Tax lawyers may be disciplined by the authorities where they are admitted to practice, and they risk malpractice suits for negligence and failing to fulfill fiduciary or contractual duties to clients or others. They are also subject to discipline by the Internal Revenue Service (the “IRS”) under extensive written regulations (usually referenced as “Circular 230”).[1] Under these regulations, the minimum standard for most tax advice is “substantial authority,” which is often described as “around a 40% chance of success on the merits.”[2] This standard has no counterpart in the ABA Model Rules. It is a high standard for advice. (Imagine if a criminal defense lawyer could only give advice that had a 40% chance of success on the merits?)

Such higher standards for tax lawyers are often described as the tax lawyer’s “duty to the system.”[3] This duty reflects the self-assessment nature of our tax system in which only 1-2% of tax returns are audited; and requires that lawyers advising clients ignore the low audit rate. Tax advice must be given on the presumption that the issue will be litigated in court rather than gambling that the issue will never be examined by the IRS (playing “audit roulette,” as it is often called.)[4] After all, with a 2% audit rate, even the worst tax advice has a 98% chance of “succeeding” (as 98% of tax returns are not audited).

Notes and Questions

  1. If 100% of tax returns were thoroughly audited, would it be relevant in terms of tax lawyers’ duty to the system? What would be the duty to the system if returns were never audited?

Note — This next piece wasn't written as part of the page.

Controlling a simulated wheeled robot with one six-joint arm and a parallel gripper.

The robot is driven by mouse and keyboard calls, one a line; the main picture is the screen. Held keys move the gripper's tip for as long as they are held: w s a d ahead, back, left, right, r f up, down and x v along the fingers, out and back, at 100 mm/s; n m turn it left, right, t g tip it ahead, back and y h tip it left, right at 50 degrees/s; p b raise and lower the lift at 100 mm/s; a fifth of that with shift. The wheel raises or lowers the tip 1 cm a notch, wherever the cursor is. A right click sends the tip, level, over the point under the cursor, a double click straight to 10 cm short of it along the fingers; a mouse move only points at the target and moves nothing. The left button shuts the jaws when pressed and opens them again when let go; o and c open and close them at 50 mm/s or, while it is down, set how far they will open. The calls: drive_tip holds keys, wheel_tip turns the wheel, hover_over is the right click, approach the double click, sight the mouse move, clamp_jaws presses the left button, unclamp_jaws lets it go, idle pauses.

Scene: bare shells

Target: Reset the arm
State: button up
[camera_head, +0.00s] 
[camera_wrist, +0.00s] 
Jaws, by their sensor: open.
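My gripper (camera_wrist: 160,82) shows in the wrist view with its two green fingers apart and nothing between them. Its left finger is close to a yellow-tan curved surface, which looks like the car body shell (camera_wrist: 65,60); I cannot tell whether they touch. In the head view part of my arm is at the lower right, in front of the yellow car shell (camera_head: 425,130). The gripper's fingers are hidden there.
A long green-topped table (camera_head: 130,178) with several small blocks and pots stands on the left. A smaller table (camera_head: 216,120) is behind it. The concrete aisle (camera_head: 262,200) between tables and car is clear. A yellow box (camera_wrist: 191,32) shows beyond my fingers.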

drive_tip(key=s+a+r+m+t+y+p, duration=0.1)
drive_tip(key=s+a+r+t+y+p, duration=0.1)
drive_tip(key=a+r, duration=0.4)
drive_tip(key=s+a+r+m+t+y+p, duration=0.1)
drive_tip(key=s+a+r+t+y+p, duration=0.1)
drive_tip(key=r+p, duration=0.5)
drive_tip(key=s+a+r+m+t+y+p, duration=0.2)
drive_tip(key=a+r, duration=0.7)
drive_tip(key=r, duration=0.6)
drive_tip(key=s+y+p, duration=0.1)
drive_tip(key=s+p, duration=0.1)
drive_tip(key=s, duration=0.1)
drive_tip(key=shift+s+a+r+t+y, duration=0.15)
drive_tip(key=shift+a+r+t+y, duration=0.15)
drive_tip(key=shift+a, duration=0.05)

1.3.Sharing the Profession with Non-Lawyers

Tax lawyers share the tax field with Certified Public Accountants (“CPAs”). Federal law authorizes both lawyers and CPAs to represent clients before the IRS.[5] Both practice before the IRS, and both are regulated by the Secretary of the Treasury.[6] Further, so long as they pass an examination, Rule 200(a)(3) of the United State Tax Court Rules of Practice authorizes CPAs to represent clients before the Tax Court.

Grace v. Allen

407 S.W.2d 321 (Tex. Civ. App. 1966)

BATEMAN, Justice. This is a suit to recover the value of accountants' services performed. The appellees, residents of New York, rendered the services in New York to the appellants, who were then residents of New York but who subsequently moved to Dallas, Texas, where they were sued. Appellants pled, Inter alia, that appellees were not entitled to recover because their alleged services constituted the unauthorized practice of law. The jury fixed the value of the services at $8,400 and found that appellees were also entitled to a reasonable attorney's fee in the sum of $4,200. The trial court rendered judgment for appellees for the total of $12,600, and appellants appeal on two points of error.

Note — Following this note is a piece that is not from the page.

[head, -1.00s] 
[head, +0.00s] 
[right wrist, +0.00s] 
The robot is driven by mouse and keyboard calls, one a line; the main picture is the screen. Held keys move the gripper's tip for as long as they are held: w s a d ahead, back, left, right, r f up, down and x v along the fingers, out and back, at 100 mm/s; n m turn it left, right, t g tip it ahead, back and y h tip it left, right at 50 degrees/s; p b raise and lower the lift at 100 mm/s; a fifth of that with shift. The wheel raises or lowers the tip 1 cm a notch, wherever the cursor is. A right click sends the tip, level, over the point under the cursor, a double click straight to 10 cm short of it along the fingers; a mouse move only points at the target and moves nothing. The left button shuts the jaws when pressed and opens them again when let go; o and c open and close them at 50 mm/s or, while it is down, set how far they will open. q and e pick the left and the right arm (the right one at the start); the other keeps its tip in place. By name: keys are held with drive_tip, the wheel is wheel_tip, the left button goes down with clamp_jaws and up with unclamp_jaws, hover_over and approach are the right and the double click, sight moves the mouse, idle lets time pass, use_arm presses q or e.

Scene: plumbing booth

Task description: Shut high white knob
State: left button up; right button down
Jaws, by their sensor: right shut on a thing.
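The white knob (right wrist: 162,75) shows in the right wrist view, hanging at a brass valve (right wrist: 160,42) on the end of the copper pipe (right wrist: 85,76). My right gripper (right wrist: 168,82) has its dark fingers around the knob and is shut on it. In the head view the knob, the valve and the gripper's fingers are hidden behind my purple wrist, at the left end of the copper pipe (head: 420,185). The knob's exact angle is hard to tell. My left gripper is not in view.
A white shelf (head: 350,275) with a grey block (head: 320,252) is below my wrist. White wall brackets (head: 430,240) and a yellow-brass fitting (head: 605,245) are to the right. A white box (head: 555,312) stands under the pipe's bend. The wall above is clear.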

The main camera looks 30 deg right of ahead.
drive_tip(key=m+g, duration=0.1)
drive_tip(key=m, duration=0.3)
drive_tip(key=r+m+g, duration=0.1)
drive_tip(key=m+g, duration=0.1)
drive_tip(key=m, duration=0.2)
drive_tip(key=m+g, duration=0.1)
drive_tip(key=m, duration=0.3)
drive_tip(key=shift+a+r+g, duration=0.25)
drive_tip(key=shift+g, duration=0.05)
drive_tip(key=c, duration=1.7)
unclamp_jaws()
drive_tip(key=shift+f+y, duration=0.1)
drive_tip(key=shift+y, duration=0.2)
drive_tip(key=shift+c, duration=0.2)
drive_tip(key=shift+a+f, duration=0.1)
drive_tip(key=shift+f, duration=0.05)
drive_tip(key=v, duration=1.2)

The first of these is that the court erred in holding as a matter of law that the services rendered by appellees did not constitute the practice of law. Appellants assert that under the circumstances New York law should control in the determination of that question. Appellees contend that their services in question did not constitute the practice of law, even under the New York law, and that in any event such services were within the purview of the federal law and Treasury Department regulations; that although not members of the Bar, they were licensed to practice before the Treasury Department, that everything they did was pursuant to and in accordance with that license, and that if their services were proscribed under New York law they were fully authorized by the federal law and Treasury regulations and, therefore, lawful. The defense in question was on motion kept from the jury, and the court resolved it in favor of appellees as a matter of law.

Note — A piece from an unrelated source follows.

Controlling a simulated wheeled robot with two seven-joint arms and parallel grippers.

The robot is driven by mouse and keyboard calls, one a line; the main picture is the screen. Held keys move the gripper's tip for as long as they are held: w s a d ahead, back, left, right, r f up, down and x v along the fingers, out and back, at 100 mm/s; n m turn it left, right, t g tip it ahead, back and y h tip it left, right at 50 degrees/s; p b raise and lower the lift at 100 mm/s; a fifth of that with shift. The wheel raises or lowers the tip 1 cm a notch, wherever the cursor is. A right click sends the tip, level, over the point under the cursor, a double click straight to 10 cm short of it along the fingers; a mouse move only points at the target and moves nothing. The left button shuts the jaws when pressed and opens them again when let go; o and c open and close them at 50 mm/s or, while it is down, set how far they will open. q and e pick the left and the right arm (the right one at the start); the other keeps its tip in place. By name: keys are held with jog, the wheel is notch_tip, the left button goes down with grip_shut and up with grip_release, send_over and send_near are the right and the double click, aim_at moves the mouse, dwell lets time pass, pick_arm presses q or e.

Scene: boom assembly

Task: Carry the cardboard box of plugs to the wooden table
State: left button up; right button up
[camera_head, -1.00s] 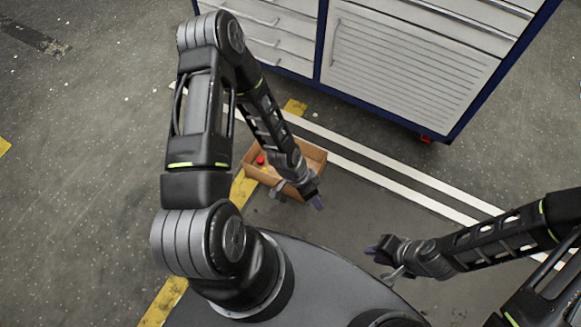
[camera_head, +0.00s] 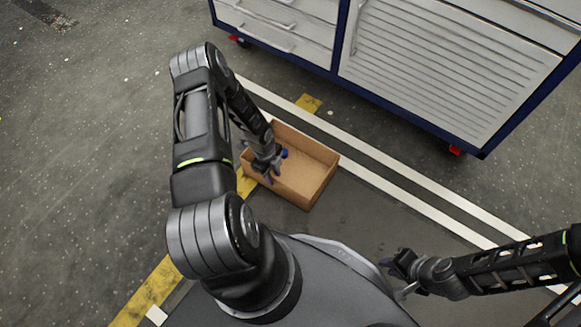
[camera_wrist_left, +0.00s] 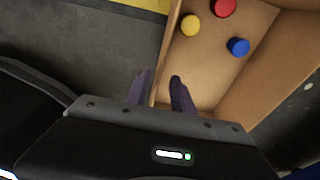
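The open cardboard box (camera_head: 315,180) stands on the floor in front of the cabinet, in the head view. The left wrist view shows its inside with a yellow plug (camera_wrist_left: 190,26), a red plug (camera_wrist_left: 222,8) and a blue plug (camera_wrist_left: 238,47). The blue plug (camera_head: 284,153) also shows in the head view beside my left gripper (camera_head: 268,172). In the left wrist view, the fingers of my left gripper (camera_wrist_left: 160,85) straddle one box wall, with small gaps visible beside it. My right gripper (camera_head: 392,268) is empty, low at the right, away from the box; its finger gap is unclear. The wooden table is not in view.
A white cabinet with a blue frame (camera_head: 440,80) stands behind the box. White lines (camera_head: 390,190) and yellow floor marks (camera_head: 150,290) cross the floor. Bare floor (camera_head: 80,170) lies to the left.

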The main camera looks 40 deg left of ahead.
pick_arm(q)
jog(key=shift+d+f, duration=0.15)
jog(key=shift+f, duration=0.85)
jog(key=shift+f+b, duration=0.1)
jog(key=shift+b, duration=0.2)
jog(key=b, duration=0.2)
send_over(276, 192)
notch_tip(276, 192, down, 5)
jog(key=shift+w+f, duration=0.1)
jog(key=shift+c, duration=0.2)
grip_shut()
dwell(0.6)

There is no substantial dispute as to the facts. Appellees were both licensed public accountants, one of them being certified, and both were admitted to practice before the Treasury Department, although neither of them was a lawyer. Both of them had been employed by the Internal Revenue Service for a number of years before entering private practice. Although the appellees had not prepared the appellants' income tax returns for the years 1955, 1956, 1957 and 1958, when the Internal Revenue Service assessed additional taxes for those years they were employed to work with appellants' attorneys in New York City in the preparation and presentation of a protest of such assessment. They did so, and it is these services which appellants say constituted the unauthorized practice of law, pointing out that one of the appellees testified that ‘complicated issues' were involved, that the protest cited numerous cases as authority for the position they were taking, some of which cases had been discussed with the lawyers but some of which had been found as a result of research by the appellee Brown. Appellees had prepared in their office several Forms 872, ‘Consent to Extension of the Statute of Limitations,’ also memoranda used and presented in various conferences, with representatives of the Internal Revenue Service. Appellees conferred frequently with appellants' attorneys and kept them advised by telephone and mail as to audits by the Internal Revenue Service and the preparation of the protest. The attorneys participated and cooperated in the preparation of the protest and in conferences with the Internal Revenue Service examining agent and conference coordinator. Appellees also prepared a power of attorney authorizing the attorneys to act for appellees in connection with audits of appellants' tax returns. Appellants employed appellees to prepare and file their Federal and New York State income tax returns for 1960 and their declarations of estimated income tax (Federal and State) for 1961; also to maintain appellants' proper books and records therefor.

To support their position that under New York law the work done by appellees constituted unauthorized law practice, appellants rely wholly on the case of In the Matter of New York County Lawyers Association (Bernard Bercu, Respondent), 273 App. Div. 524, 78 N.Y.S.2d 209, 9 A.L.R.2d 787. In that case the Association sought to punish Bercu, an accountant, for contempt and to enjoin him from practicing law. It was shown that Croft Steel Products, Inc. had sought and obtained his advice in connection with its liability for certain New York City taxes and Federal income taxes. Bercu was not the auditor for the company, nor did he prepare its tax returns or do any work of any kind on its books; all he did was render a written opinion on the legal question of tax liability. He admitted that this was not an isolated instance of its kind and that he often gave advice of the same character without examining books or preparing tax returns. The court pointed out that the decision was made difficult because of the overlapping of law and accounting, that an accountant must be familiar to a considerable extent with tax law and must employ his knowledge of the law in his accounting practice, and that a tax lawyer must have an understanding of accounting. The court recognized that an accountant employed to keep a taxpayer's books or prepare his tax return would be expected and permitted to answer legal questions arising out of and incidental to the accounting work. The court also recognized that the matter of taxation, ‘which permeates almost every phase of modern life, is so inextricably interwoven with nearly every branch of law that one could hardly pick any tax problem and say this is a question of pure taxation or pure tax law wholly unconnected with other legal principles, incidents or ramifications.’ Recognizing the necessity of drawing a line of demarcation between the work of the tax lawyer and that of the tax accountant, the court said, ‘the point at which it must be drawn, at very least, is where the accountant or non-lawyer undertakes to pass upon a legal question apart from the regular pursuit of his calling.’ Since Bercu's advice concerning the law was not incidental to any accounting work done by him for Croft Steel Products, Inc., it was held that he was unlawfully practicing law.